Mr. Nix. I am inclined to want change and improvement in the law simply because the problem that we are discussing and the problem that we are dealing with will not remain in its present state but certainly will increase in importance, in volume, because trade is not going to remain in its present state at all, it will increase constantly, and it is important to the people of the world and the people of this country that it will increase in the same measure of the acceleration. So I think if we are to look to the future, and I think we should, that is one of the concerns that should be of major importance to us.

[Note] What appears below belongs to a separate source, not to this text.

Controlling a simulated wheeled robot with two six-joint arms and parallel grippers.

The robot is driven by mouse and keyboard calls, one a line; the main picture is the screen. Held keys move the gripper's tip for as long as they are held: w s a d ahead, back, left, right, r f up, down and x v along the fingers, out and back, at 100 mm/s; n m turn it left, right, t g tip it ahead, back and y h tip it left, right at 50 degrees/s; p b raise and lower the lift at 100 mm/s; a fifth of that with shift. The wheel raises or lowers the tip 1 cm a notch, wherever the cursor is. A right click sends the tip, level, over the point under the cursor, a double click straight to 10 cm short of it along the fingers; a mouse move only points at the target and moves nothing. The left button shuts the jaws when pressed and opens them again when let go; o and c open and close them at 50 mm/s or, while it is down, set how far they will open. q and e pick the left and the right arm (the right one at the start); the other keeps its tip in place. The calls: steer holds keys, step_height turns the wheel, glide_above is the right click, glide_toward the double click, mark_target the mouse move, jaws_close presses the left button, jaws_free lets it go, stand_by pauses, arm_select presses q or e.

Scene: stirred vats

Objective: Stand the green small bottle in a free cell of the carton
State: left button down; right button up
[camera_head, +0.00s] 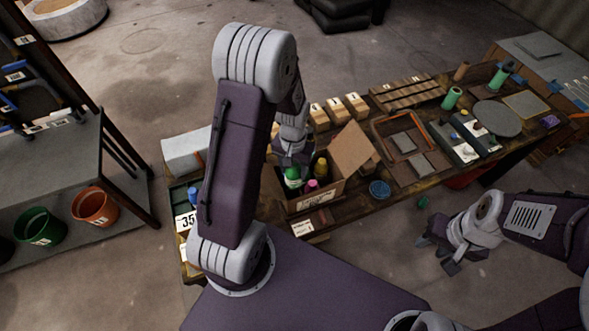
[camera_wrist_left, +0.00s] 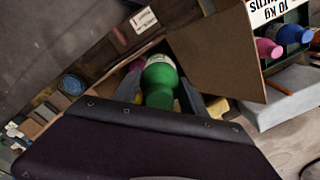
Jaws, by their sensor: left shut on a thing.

Mr. BAKER. I might mention one other thing in terms of this and that is, as you recognize far more than most people, the investigative tools that one has are very important to the whole process and we do have pending proposals to substantially expand our Civil Process Act and get better discovery in a variety of different ways. I cannot pretend, and would not, that this is primarily an international problem but if we had better investigative tools there would be, I am sure, at least some more cases in which we were able to use antitrust laws to deal with the kinds of problems that you are specifically concerned with. I am just giving you a perspective and knowledge, and solicit your support for that type of legislation.

Mr. Nix. I want to express my personal thanks and the thanks of the subcommittee, Mr. Baker, for your appearance and contribution. I didn't know the bells would ring now.

Mr. BAKER. Perhaps you can come down and tell us how to organize the executive branch so the bells ring.

Mr. Nix. Only the angels can do that.

However, I deeply appreciate your presence here today and hope to see you again sometime soon.

Mr. BAKER. I am honored to be here.

Mr. Nix. The subcommitee will stand adjourned.